Os professores da Unicamp Luiz Gonzaga Belluzzo e Ricardo Carneiro concordam com a visão do presidente. Para Carneiro, 4,5% é uma boa meta para o caso brasileiro que, na sua avaliação, ainda precisa de uma margem de manobra maior. "Hoje as coisas estão muito bem, há muito capital entrando, o que aprecia o câmbio e empurra a inflação para baixo. Mas essa situação não vai durar para sempre", afirma. Quando o rumo do câmbio se inverter, diz, será importante ter um espaço maior para acomodar esse impacto. No Brasil, diz, a correlação entre preços internos e câmbio é muito alta.

Já Belluzzo diz que não faz sentido baixar ainda mais a meta de inflação "se o país tem crescido pouco há tanto tempo." Para ele, se o Conselho Monetário Nacional (CMN) reduzir a meta para 4% para 2009, o BC diminuirá ainda mais a velocidade do corte de juros. "Aí poderemos ter um crescimento ainda menor", diz o economista.

Assim com os demais economistas alinhados ao pensamento econômico ortodoxo, Gustavo Loyola, sócio da Tendências Consultoria Integrada, acredita que Lula comprou a avaliação do ministro da Fazenda, Guido Mantega, de que uma inflação mais baixa exigirá mais sacrifícios. Sacrifícios que poderiam ser traduzidos como aperto da política monetária. "É o regime de metas e seu cumprimento que dá credibilidade ao Banco Central e reduz os sacrifícios da política anti-inflacionária", resume Loyola. Além disso, ele lembra que, ainda que existam choques de preços, o governo trabalha com uma margem bem ampla para a meta, de 2 pontos percentuais, sejam para cima ou para baixo.

O economista Fernando Cardim, professor de macroeconomia da Universidade Federal do Rio de Janeiro (UFRJ) e crítico agudo da política macroeconômica do governo Lula, diz que pela primeira vez em cinco anos concorda com um ponto de vista do presidente. "Acho que ele tem razão. Está sendo movido pelo bom senso", avalia Cardim.

Para ele, os brasileiros de mais idade têm fobia de preços altos porque conviveram com a inflação e com seus malefícios. Para o economista, contudo, a inflação torna-se um problema de grande magnitude quando a variação dos preços é muito maior do que a de outras variáveis econômicas.

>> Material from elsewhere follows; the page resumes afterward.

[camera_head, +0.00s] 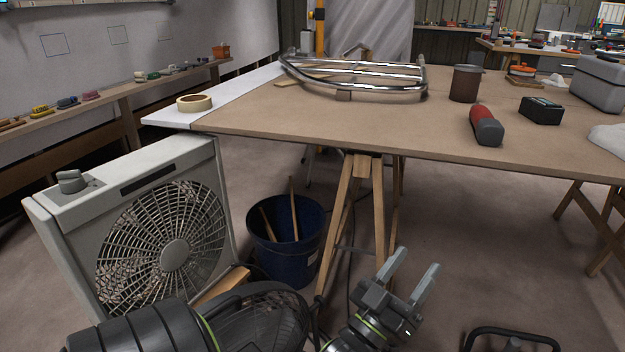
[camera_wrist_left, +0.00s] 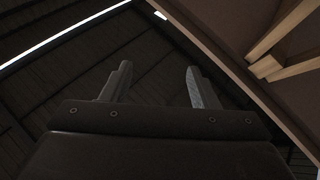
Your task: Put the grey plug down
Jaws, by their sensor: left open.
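My left gripper (camera_head: 412,278) is in the lower middle of the head view, below the table's front edge, with its two fingers pointing up and apart. In the left wrist view the open jaws (camera_wrist_left: 160,85) have nothing between them. I cannot pick out a grey plug for certain. A small grey knob-like piece (camera_head: 71,181) sits on top of the white fan box (camera_head: 150,165) at the left, well away from the gripper; I cannot tell whether it is the plug. My right gripper does not show.
The brown table (camera_head: 330,128) holds a metal rail frame (camera_head: 355,72), a tape roll (camera_head: 194,103), a brown tin (camera_head: 466,84), a red-and-grey tool (camera_head: 486,125) and a black box (camera_head: 542,110). A blue bucket (camera_head: 287,254) and wooden trestle legs (camera_head: 362,215) stand below.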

Para ele, uma coisa é a inflação estar em 1.000% e o empresário corrigir seus preços em 500%. Fatalmente, ele quebra. Mas se a alta é de 4% e a correção é de 2%, também a metade do índice, é possível recuperar, até mesmo porque a variação dos preços não é linear e nem as medições são perfeitas. Conclusão: "O presidente está certo. O ganho que se teria (na taxa de inflação), face a uma política de juros mais dura (para garantir uma meta mais baixa) e os seus efeitos colaterais, não vale a pena", afirma.

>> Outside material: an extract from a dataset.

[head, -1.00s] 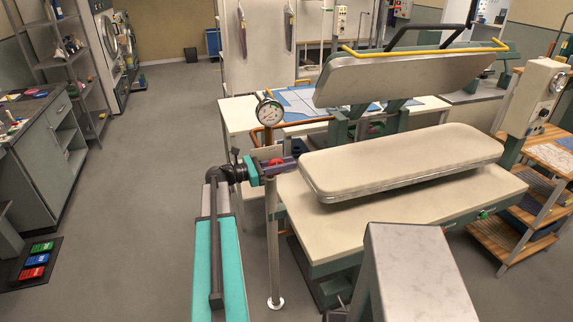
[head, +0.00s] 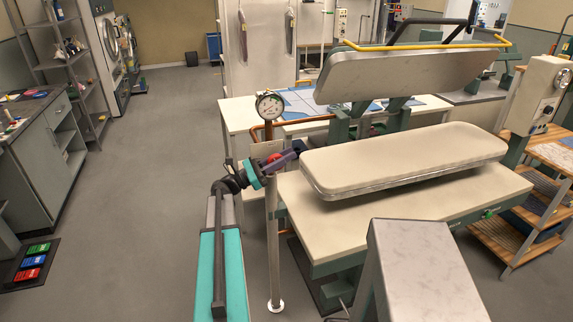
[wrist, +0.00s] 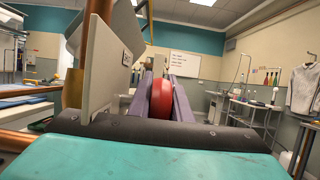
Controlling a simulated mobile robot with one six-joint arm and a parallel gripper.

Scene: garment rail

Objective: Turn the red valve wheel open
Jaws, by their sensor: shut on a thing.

Por outro lado, Ilan Goldfajn, ex-diretor de Política Econômica do BC , tem outra visão. "Acho que a decisão de ir para 4% não é tão difícil. Não é necessário um novo esforço. Alguém o convenceu (o presidente) de que 4% é um novo esforço, quando a inflação já está abaixo disso. É uma decisão fácil (a de baixar a meta) que pode ficar difícil à toa", argumenta Goldfajn, hoje sócio da Ciano Investimentos, empresa de gestão de recursos.

Sem citar nominalmente Mantega, o economista disse que os que estão aconselhando o presidente a defender a manutenção da meta em 4,5% "querem aproveitar mais o momento em vez de construir o futuro". Para ele, manter a meta onde está, em vez de baixar para 4% "é pouca coisa, mas é na direção errada. Algum governante lá no futuro terá que fazer o esforço (para baixar a taxa) que já foi feito."

Para Samuel Pessôa, professor da Fundação Getúlio Vargas (FGV), não só a inflação pode chegar a 4%, mas como também o intervalo de tolerância, que hoje está em 2 pontos percentuais, poderia ser reduzido para 1,5. "Se a inflação já está bem abaixo de 4,5% ao ano, não haveria problema em reduzir a meta para 4% ao ano para a segunda metade do segundo mandato (isto é, para 2009 e 2010)", diz.

Ao optar por uma inflação de 4,5%, o sinal dado ao mercado será que "ainda que de forma implícita e que o ministro Mantega venha a negar, fica claro que o governo julga que um pouco mais de inflação gera um pouco mais de crescimento", diz Pastore. O economista, acredita, contudo, que essa decisão fará o Brasil colher mais inflação, sem colher mais crescimento.